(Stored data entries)
+===+

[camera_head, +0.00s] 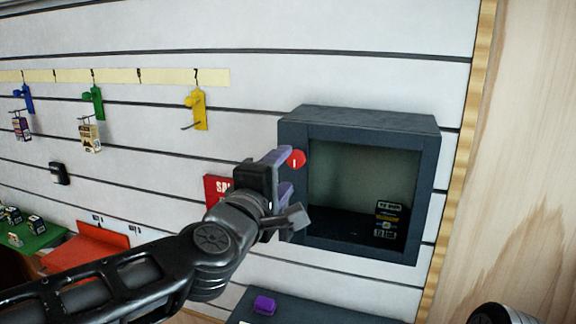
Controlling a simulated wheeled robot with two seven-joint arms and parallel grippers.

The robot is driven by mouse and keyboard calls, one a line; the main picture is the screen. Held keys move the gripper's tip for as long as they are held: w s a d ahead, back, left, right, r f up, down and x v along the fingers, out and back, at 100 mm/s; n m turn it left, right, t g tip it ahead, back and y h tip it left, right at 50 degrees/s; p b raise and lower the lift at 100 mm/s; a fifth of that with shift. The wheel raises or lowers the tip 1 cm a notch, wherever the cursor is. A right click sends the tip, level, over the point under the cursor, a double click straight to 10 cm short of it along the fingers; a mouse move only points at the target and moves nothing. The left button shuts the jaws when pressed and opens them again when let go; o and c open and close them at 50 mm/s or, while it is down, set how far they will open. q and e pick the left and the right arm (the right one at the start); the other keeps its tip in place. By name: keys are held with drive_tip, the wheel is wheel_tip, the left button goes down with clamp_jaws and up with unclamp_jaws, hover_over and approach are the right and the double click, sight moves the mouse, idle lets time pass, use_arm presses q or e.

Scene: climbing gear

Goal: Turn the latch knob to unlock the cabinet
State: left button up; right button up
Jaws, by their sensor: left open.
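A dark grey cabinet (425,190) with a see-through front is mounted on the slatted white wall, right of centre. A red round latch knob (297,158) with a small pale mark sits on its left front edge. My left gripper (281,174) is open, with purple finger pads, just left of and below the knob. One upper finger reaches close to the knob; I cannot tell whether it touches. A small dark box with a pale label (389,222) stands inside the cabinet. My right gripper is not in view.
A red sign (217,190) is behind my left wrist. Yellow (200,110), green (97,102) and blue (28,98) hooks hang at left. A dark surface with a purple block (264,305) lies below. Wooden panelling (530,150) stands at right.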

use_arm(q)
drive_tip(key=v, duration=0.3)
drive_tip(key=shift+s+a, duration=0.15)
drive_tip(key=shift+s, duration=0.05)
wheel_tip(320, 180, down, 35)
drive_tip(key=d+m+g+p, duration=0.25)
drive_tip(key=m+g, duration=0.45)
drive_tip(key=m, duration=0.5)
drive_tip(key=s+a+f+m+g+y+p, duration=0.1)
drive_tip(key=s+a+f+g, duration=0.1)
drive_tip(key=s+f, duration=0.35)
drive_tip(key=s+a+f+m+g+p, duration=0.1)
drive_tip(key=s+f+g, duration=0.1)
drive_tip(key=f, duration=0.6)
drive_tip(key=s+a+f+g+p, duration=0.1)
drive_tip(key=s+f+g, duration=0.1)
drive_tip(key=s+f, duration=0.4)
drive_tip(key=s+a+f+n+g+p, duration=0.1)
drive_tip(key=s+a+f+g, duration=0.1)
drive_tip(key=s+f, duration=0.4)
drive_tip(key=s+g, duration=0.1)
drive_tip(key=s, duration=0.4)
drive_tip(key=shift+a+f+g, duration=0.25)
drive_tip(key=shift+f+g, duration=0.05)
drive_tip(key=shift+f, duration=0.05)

+===+

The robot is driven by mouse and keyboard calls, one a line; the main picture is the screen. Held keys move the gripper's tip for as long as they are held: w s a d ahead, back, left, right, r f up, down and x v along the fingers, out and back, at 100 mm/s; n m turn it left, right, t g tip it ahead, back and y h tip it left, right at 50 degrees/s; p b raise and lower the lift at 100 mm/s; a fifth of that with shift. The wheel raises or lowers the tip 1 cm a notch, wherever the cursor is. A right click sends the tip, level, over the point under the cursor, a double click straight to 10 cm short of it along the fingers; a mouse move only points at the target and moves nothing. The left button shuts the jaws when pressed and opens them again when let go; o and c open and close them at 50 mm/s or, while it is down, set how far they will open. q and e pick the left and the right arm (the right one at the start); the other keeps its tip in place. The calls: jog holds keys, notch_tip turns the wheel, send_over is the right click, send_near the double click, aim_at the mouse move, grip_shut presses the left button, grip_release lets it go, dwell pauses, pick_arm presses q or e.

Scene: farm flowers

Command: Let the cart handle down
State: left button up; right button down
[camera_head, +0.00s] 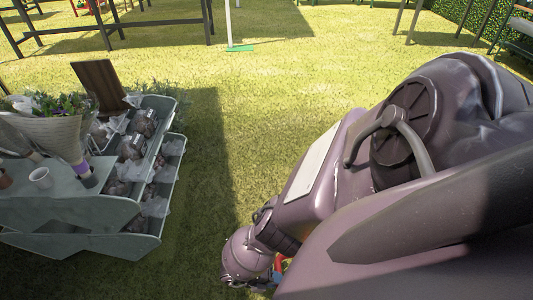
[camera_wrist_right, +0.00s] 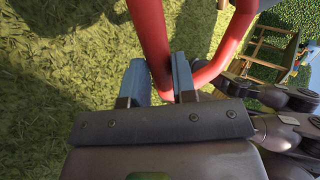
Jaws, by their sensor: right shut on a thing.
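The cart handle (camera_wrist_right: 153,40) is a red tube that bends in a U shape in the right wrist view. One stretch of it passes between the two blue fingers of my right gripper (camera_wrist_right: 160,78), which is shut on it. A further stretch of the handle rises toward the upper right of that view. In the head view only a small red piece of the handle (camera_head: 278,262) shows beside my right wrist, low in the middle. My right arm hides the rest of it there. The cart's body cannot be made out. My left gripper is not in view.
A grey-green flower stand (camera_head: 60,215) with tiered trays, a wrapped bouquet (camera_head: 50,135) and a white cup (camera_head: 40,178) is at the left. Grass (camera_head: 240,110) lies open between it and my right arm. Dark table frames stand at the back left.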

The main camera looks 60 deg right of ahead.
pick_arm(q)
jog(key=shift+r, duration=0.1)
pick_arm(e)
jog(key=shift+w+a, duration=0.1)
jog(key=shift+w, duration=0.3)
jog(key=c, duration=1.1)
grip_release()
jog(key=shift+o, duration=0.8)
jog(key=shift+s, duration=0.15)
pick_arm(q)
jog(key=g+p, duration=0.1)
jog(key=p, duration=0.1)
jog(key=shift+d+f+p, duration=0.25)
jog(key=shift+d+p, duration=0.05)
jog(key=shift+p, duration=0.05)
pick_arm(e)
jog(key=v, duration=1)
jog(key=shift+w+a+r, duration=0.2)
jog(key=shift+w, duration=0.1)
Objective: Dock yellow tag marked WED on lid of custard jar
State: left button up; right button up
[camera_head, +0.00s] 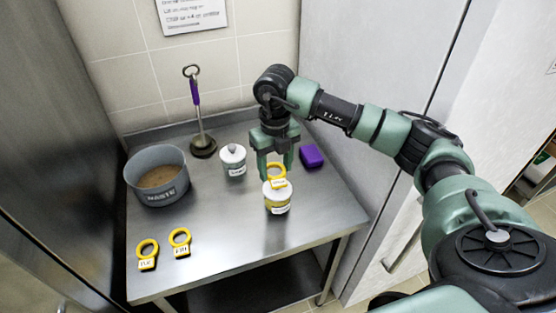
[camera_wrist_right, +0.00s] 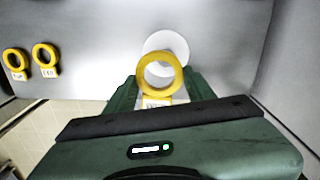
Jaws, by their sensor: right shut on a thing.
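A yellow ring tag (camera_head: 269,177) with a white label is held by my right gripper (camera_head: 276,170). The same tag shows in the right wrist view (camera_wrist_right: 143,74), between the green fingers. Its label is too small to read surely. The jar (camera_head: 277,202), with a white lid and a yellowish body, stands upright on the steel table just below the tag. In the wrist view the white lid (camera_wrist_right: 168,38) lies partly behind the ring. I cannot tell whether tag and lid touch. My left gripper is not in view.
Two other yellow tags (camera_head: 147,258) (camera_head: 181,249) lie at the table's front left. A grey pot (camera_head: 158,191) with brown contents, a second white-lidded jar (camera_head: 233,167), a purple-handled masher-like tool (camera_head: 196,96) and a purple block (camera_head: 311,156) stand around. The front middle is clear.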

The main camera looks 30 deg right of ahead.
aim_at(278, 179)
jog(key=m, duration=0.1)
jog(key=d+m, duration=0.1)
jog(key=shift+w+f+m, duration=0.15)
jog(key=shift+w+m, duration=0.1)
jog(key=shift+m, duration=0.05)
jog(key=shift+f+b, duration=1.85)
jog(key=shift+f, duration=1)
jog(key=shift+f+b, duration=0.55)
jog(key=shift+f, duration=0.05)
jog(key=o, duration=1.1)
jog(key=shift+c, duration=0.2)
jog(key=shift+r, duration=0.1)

+===+

** Work required **
Copy out the lines that hold "Scene".

** Written response **
Scene: climbing gear
Scene: farm flowers

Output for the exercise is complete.